I almost relent when son Ben pleads, “Don’t do it, Mom. You’re gonna die.” (I think he has the gift of encouragement.)
Standing at the base of the old, wooden ladder, I experience momentary panic; this is not going to be pretty. I get woozy six inches off the ground. Hubby Rob mistakes my hesitation for pride. “Don’t worry about your dignity,” he advises in his deep, smooth voice. Dignity?? Who’s worried about dignity? We’re talking terror here, bonafide terror.
The fireworks are stunning, so they say. I wouldn’t know.
When one’s life is at stake, one doesn’t really care. Hugging the roof with my legs, and clutching at the wooden shakes only intensifies the sing-song, sick-song reverberating in my head, “What goes up must come down.” The boys stand to get a better view; Rob sprawls casually on a soft blanket. They ooh, and ahh in celebration of each colourful burst of light. They are totally oblivious to me. So much for sharing the evening, and feeling my pain.
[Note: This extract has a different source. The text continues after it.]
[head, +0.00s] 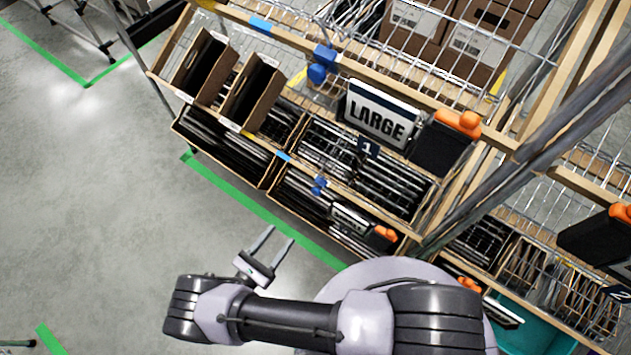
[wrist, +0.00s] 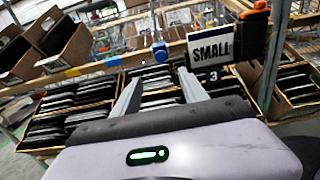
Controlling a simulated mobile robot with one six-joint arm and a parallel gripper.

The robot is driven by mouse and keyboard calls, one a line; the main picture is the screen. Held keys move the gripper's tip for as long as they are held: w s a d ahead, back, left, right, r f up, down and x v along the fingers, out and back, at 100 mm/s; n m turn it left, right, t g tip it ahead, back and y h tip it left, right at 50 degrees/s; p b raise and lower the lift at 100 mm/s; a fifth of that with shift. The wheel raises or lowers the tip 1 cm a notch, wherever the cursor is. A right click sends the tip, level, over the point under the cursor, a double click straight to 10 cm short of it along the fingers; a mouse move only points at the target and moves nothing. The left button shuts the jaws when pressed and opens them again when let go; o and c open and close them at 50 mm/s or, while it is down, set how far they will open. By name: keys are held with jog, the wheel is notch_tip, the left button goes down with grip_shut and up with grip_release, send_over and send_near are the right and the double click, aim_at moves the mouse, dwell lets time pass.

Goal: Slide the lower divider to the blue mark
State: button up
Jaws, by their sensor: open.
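The lower divider's blue knob (head: 320,185) sits on the rack's lower wooden rail. The blue mark (head: 284,156) is a tape strip on that rail, to the knob's upper left and apart from it. In the wrist view a blue knob (wrist: 160,51) stands between and beyond my fingers, with a blue mark (wrist: 113,61) to its left on the rail; this looks like the same lower rail. The divider's panel cannot be made out. My gripper (head: 281,234) is open and empty, over the floor in front of the rack; its fingers also show in the wrist view (wrist: 158,76).
The upper rail has its own blue knob (head: 320,65) and blue tape (head: 261,24). A LARGE sign (head: 380,112) and a SMALL sign (wrist: 211,46) hang on the rack. Tilted open cartons (head: 250,92) and dark stacks fill the shelves. Grey floor is free at left.

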They say time flies when you’re having fun. I suppose. I find it flies when you’re not having fun, too. All too soon it’s over, and one by one my family forsakes me. With confident ease they descend, while I remain frozen in place. It is not a pretty sight.
“It’s okay, honey, take your time,” Rob encourages. “You can do it.”
“No. I can’t.”
“Yes, you can.”
I dangle one foot over the precipice, desperately searching in the darkness for the top rung of the ladder.
“Its best, honey, if you turn around and hold on.”
“But, then I can’t see where I’m going.”
It’s quiet, too quiet. I can’t quite make out what they are saying, with the exception of two little words – fire department.
“We may not have a choice.”
I have enough presence of mind to know that what little self-respect I have left can’t be maintained with a bunch of firemen standin’ around, chattin’ and holdin’ a net.
A hurried caucus concludes with a face-saving manoeuvre – get her to the northwest corner where it’s closer to the ground and we’ve got a chance at peaceful resolution. They coax, and I scoot.
“Come on, mom, you can do it . . . That’s it, wifey nice and easy . . . Oh, God, please don’t let my mother die.”
It took awhile, but I did it. In retrospect, I have reached some important conclusions:
- Dreams suffocate buried in comfort zones.
- I want to do worthwhile things for the kingdom of God, and that means taking risks.
- I’ll do it for God.
- But, when it comes to roofs, I’m sure I took Luci’s words out of context. What she meant to say was, “Stop saying NO, and start saying YES to life . . . but only after giving it serious consideration!”